Request
Faithfully return all lines, omitting every embedded picture.
--- BEGIN Provided material ---
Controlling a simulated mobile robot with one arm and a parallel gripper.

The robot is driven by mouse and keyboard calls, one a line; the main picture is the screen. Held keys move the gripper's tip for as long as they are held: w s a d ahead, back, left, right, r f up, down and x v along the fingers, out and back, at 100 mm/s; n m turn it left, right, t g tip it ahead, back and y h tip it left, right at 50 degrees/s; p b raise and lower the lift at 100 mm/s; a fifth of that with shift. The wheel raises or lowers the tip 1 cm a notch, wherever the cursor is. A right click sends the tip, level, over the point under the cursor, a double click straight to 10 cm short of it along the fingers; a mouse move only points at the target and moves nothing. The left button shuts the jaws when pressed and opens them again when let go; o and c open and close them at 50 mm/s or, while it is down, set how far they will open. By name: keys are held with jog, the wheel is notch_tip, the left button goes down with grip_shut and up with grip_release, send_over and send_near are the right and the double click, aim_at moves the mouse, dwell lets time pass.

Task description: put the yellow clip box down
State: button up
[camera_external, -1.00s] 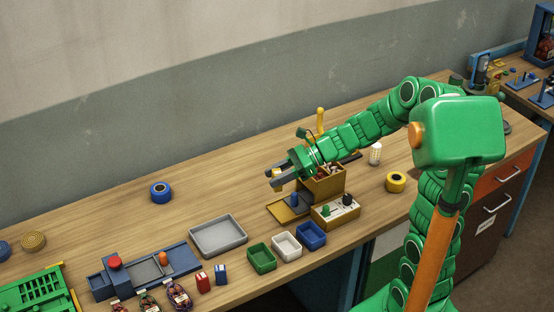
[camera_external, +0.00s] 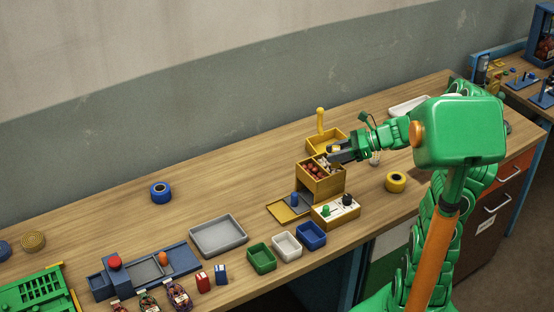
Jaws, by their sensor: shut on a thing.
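My gripper (camera_external: 338,153) is shut on the small yellow clip box (camera_external: 335,148), which shows only partly between the dark fingers. They are above the bench, at the back right of a yellow-brown divided box (camera_external: 320,184) with red and pale small parts in it. A yellow tray with an upright yellow handle (camera_external: 320,122) is just behind the gripper. I cannot tell how high the clip box is held. A red clip box (camera_external: 203,280) and a blue one (camera_external: 221,275) stand at the bench's front edge.
A grey tray (camera_external: 219,250) and green (camera_external: 261,257), white (camera_external: 287,246) and blue (camera_external: 311,235) bins line the front. A control box (camera_external: 336,213) with knobs and a yellow tape roll (camera_external: 396,182) are nearby. The bench's back middle is clear.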

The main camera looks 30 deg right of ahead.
--- END Provided material ---
Response to the task
Controlling a simulated mobile robot with one arm and a parallel gripper.

The robot is driven by mouse and keyboard calls, one a line; the main picture is the screen. Held keys move the gripper's tip for as long as they are held: w s a d ahead, back, left, right, r f up, down and x v along the fingers, out and back, at 100 mm/s; n m turn it left, right, t g tip it ahead, back and y h tip it left, right at 50 degrees/s; p b raise and lower the lift at 100 mm/s; a fifth of that with shift. The wheel raises or lowers the tip 1 cm a notch, wherever the cursor is. A right click sends the tip, level, over the point under the cursor, a double click straight to 10 cm short of it along the fingers; a mouse move only points at the target and moves nothing. The left button shuts the jaws when pressed and opens them again when let go; o and c open and close them at 50 mm/s or, while it is down, set how far they will open. By name: keys are held with jog, the wheel is notch_tip, the left button goes down with grip_shut and up with grip_release, send_over and send_near are the right and the double click, aim_at moves the mouse, dwell lets time pass.

Task description: put the yellow clip box down
State: button up
[camera_external, -1.00s] 
[camera_external, +0.00s] 
Jaws, by their sensor: shut on a thing.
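My gripper (camera_external: 338,153) is shut on the small yellow clip box (camera_external: 335,148), which shows only partly between the dark fingers. They are above the bench, at the back right of a yellow-brown divided box (camera_external: 320,184) with red and pale small parts in it. A yellow tray with an upright yellow handle (camera_external: 320,122) is just behind the gripper. I cannot tell how high the clip box is held. A red clip box (camera_external: 203,280) and a blue one (camera_external: 221,275) stand at the bench's front edge.
A grey tray (camera_external: 219,250) and green (camera_external: 261,257), white (camera_external: 287,246) and blue (camera_external: 311,235) bins line the front. A control box (camera_external: 336,213) with knobs and a yellow tape roll (camera_external: 396,182) are nearby. The bench's back middle is clear.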

The main camera looks 30 deg right of ahead.

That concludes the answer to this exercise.